------ EXTRACTED MATERIAL
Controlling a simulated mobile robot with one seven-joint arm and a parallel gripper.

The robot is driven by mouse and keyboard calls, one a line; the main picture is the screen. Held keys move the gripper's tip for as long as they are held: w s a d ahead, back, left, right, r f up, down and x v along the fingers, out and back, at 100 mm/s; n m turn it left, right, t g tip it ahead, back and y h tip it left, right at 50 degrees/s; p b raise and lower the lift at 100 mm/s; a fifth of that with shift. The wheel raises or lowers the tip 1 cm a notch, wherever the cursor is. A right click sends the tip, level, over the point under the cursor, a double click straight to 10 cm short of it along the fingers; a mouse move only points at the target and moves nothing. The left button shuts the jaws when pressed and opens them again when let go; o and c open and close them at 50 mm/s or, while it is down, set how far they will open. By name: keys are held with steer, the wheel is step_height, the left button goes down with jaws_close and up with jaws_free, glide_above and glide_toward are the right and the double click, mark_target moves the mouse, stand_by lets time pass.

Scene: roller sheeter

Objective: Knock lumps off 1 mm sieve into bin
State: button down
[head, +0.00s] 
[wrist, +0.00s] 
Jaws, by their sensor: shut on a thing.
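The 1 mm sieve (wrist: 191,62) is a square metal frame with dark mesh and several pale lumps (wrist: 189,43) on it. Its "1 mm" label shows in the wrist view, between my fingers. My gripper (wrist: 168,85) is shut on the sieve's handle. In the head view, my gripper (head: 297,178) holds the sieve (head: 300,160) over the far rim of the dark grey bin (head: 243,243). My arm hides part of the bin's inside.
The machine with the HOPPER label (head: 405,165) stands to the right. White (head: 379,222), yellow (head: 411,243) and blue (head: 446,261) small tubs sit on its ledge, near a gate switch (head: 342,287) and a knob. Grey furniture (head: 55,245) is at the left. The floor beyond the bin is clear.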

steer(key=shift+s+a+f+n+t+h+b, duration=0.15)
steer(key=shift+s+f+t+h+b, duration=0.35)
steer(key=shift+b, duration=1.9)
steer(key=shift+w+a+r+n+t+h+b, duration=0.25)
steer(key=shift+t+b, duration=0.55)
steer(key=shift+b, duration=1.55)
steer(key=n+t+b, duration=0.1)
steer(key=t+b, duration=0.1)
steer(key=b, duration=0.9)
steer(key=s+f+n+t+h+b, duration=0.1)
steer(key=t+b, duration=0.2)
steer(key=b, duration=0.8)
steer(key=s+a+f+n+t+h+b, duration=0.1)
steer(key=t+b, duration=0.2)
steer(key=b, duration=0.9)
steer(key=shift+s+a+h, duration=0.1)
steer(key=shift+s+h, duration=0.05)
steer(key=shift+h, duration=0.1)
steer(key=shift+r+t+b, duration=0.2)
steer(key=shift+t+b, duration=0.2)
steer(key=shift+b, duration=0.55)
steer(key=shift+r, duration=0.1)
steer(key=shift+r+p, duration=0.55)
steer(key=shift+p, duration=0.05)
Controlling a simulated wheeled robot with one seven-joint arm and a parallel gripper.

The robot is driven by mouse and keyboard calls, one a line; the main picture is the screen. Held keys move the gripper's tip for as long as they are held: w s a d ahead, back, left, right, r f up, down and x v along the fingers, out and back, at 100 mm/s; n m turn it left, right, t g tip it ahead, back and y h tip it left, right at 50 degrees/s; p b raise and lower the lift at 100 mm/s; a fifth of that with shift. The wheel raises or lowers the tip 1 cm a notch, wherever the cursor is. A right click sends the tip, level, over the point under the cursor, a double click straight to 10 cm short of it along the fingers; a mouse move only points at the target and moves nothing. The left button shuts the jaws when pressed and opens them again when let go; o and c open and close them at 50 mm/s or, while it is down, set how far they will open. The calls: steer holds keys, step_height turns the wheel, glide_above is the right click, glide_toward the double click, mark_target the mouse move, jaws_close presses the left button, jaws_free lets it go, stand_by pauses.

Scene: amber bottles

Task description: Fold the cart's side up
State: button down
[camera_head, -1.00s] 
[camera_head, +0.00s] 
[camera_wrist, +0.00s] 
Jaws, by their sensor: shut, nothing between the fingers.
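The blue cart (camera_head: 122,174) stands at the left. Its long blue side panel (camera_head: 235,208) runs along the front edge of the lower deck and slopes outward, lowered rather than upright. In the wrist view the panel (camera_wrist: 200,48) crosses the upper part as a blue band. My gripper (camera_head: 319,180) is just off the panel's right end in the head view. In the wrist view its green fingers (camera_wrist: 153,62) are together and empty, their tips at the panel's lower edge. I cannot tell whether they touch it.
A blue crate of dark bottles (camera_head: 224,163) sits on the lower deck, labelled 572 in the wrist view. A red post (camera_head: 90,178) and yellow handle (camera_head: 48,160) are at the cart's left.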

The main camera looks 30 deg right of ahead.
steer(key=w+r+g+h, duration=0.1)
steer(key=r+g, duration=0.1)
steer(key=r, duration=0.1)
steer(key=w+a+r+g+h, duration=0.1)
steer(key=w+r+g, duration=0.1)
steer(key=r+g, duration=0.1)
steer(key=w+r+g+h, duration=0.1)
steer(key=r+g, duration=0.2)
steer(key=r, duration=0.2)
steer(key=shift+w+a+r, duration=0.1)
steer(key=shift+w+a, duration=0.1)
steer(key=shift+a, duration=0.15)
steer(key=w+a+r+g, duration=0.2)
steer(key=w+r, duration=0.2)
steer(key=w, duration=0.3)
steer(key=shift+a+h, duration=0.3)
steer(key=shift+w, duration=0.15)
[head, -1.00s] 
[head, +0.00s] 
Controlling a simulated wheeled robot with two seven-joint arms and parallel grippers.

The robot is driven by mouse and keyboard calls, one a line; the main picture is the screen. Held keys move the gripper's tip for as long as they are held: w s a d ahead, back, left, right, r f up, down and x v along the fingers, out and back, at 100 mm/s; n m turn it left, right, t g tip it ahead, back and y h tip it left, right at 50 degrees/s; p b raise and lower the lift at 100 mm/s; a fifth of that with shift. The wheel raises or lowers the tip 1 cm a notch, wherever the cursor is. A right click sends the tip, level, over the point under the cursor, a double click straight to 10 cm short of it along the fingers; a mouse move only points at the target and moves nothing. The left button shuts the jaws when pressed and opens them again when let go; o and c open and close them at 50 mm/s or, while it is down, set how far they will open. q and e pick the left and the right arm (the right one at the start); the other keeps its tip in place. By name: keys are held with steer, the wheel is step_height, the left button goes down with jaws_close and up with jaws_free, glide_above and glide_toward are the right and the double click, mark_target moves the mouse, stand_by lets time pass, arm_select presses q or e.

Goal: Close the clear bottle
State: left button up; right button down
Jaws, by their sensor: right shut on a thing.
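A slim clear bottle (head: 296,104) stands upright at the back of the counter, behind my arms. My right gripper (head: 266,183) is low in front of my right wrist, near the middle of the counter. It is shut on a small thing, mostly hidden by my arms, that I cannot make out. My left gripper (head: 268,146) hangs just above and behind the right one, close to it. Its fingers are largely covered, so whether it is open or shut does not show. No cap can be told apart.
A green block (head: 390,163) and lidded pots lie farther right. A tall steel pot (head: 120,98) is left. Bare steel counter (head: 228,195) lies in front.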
------------
#### REQUIREMENTS:
Output the records verbatim, from the first line to the last.

#### EXERCISE RESPONSE:
Controlling a simulated mobile robot with one seven-joint arm and a parallel gripper.

The robot is driven by mouse and keyboard calls, one a line; the main picture is the screen. Held keys move the gripper's tip for as long as they are held: w s a d ahead, back, left, right, r f up, down and x v along the fingers, out and back, at 100 mm/s; n m turn it left, right, t g tip it ahead, back and y h tip it left, right at 50 degrees/s; p b raise and lower the lift at 100 mm/s; a fifth of that with shift. The wheel raises or lowers the tip 1 cm a notch, wherever the cursor is. A right click sends the tip, level, over the point under the cursor, a double click straight to 10 cm short of it along the fingers; a mouse move only points at the target and moves nothing. The left button shuts the jaws when pressed and opens them again when let go; o and c open and close them at 50 mm/s or, while it is down, set how far they will open. By name: keys are held with steer, the wheel is step_height, the left button goes down with jaws_close and up with jaws_free, glide_above and glide_toward are the right and the double click, mark_target moves the mouse, stand_by lets time pass.

Scene: roller sheeter

Objective: Knock lumps off 1 mm sieve into bin
State: button down
[head, +0.00s] 
[wrist, +0.00s] 
Jaws, by their sensor: shut on a thing.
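The 1 mm sieve (wrist: 191,62) is a square metal frame with dark mesh and several pale lumps (wrist: 189,43) on it. Its "1 mm" label shows in the wrist view, between my fingers. My gripper (wrist: 168,85) is shut on the sieve's handle. In the head view, my gripper (head: 297,178) holds the sieve (head: 300,160) over the far rim of the dark grey bin (head: 243,243). My arm hides part of the bin's inside.
The machine with the HOPPER label (head: 405,165) stands to the right. White (head: 379,222), yellow (head: 411,243) and blue (head: 446,261) small tubs sit on its ledge, near a gate switch (head: 342,287) and a knob. Grey furniture (head: 55,245) is at the left. The floor beyond the bin is clear.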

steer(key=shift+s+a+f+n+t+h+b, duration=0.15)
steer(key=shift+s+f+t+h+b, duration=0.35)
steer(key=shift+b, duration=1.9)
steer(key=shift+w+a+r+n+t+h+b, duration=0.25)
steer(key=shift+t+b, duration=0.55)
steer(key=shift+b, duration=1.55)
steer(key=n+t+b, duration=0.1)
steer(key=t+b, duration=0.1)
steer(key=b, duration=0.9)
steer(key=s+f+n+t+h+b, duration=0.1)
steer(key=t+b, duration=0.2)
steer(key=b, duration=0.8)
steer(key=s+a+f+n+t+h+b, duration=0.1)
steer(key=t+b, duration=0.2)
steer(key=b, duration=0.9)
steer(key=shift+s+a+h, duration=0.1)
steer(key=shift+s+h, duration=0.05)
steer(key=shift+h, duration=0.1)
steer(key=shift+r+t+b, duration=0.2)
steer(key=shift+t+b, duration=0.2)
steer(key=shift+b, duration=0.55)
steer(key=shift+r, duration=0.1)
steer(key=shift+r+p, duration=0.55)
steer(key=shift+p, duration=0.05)
Controlling a simulated wheeled robot with one seven-joint arm and a parallel gripper.

The robot is driven by mouse and keyboard calls, one a line; the main picture is the screen. Held keys move the gripper's tip for as long as they are held: w s a d ahead, back, left, right, r f up, down and x v along the fingers, out and back, at 100 mm/s; n m turn it left, right, t g tip it ahead, back and y h tip it left, right at 50 degrees/s; p b raise and lower the lift at 100 mm/s; a fifth of that with shift. The wheel raises or lowers the tip 1 cm a notch, wherever the cursor is. A right click sends the tip, level, over the point under the cursor, a double click straight to 10 cm short of it along the fingers; a mouse move only points at the target and moves nothing. The left button shuts the jaws when pressed and opens them again when let go; o and c open and close them at 50 mm/s or, while it is down, set how far they will open. The calls: steer holds keys, step_height turns the wheel, glide_above is the right click, glide_toward the double click, mark_target the mouse move, jaws_close presses the left button, jaws_free lets it go, stand_by pauses.

Scene: amber bottles

Task description: Fold the cart's side up
State: button down
[camera_head, -1.00s] 
[camera_head, +0.00s] 
[camera_wrist, +0.00s] 
Jaws, by their sensor: shut, nothing between the fingers.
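The blue cart (camera_head: 122,174) stands at the left. Its long blue side panel (camera_head: 235,208) runs along the front edge of the lower deck and slopes outward, lowered rather than upright. In the wrist view the panel (camera_wrist: 200,48) crosses the upper part as a blue band. My gripper (camera_head: 319,180) is just off the panel's right end in the head view. In the wrist view its green fingers (camera_wrist: 153,62) are together and empty, their tips at the panel's lower edge. I cannot tell whether they touch it.
A blue crate of dark bottles (camera_head: 224,163) sits on the lower deck, labelled 572 in the wrist view. A red post (camera_head: 90,178) and yellow handle (camera_head: 48,160) are at the cart's left.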

The main camera looks 30 deg right of ahead.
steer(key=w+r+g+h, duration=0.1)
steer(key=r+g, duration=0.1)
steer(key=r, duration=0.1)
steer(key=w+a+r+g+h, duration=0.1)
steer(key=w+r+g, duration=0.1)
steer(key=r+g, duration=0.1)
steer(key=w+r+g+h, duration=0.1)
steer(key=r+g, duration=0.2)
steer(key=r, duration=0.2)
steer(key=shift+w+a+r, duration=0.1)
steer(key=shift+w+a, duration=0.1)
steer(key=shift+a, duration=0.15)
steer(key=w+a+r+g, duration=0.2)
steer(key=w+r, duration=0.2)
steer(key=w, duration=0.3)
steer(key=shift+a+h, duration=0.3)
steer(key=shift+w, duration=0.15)
[head, -1.00s] 
[head, +0.00s] 
Controlling a simulated wheeled robot with two seven-joint arms and parallel grippers.

The robot is driven by mouse and keyboard calls, one a line; the main picture is the screen. Held keys move the gripper's tip for as long as they are held: w s a d ahead, back, left, right, r f up, down and x v along the fingers, out and back, at 100 mm/s; n m turn it left, right, t g tip it ahead, back and y h tip it left, right at 50 degrees/s; p b raise and lower the lift at 100 mm/s; a fifth of that with shift. The wheel raises or lowers the tip 1 cm a notch, wherever the cursor is. A right click sends the tip, level, over the point under the cursor, a double click straight to 10 cm short of it along the fingers; a mouse move only points at the target and moves nothing. The left button shuts the jaws when pressed and opens them again when let go; o and c open and close them at 50 mm/s or, while it is down, set how far they will open. q and e pick the left and the right arm (the right one at the start); the other keeps its tip in place. By name: keys are held with steer, the wheel is step_height, the left button goes down with jaws_close and up with jaws_free, glide_above and glide_toward are the right and the double click, mark_target moves the mouse, stand_by lets time pass, arm_select presses q or e.

Goal: Close the clear bottle
State: left button up; right button down
Jaws, by their sensor: right shut on a thing.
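A slim clear bottle (head: 296,104) stands upright at the back of the counter, behind my arms. My right gripper (head: 266,183) is low in front of my right wrist, near the middle of the counter. It is shut on a small thing, mostly hidden by my arms, that I cannot make out. My left gripper (head: 268,146) hangs just above and behind the right one, close to it. Its fingers are largely covered, so whether it is open or shut does not show. No cap can be told apart.
A green block (head: 390,163) and lidded pots lie farther right. A tall steel pot (head: 120,98) is left. Bare steel counter (head: 228,195) lies in front.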

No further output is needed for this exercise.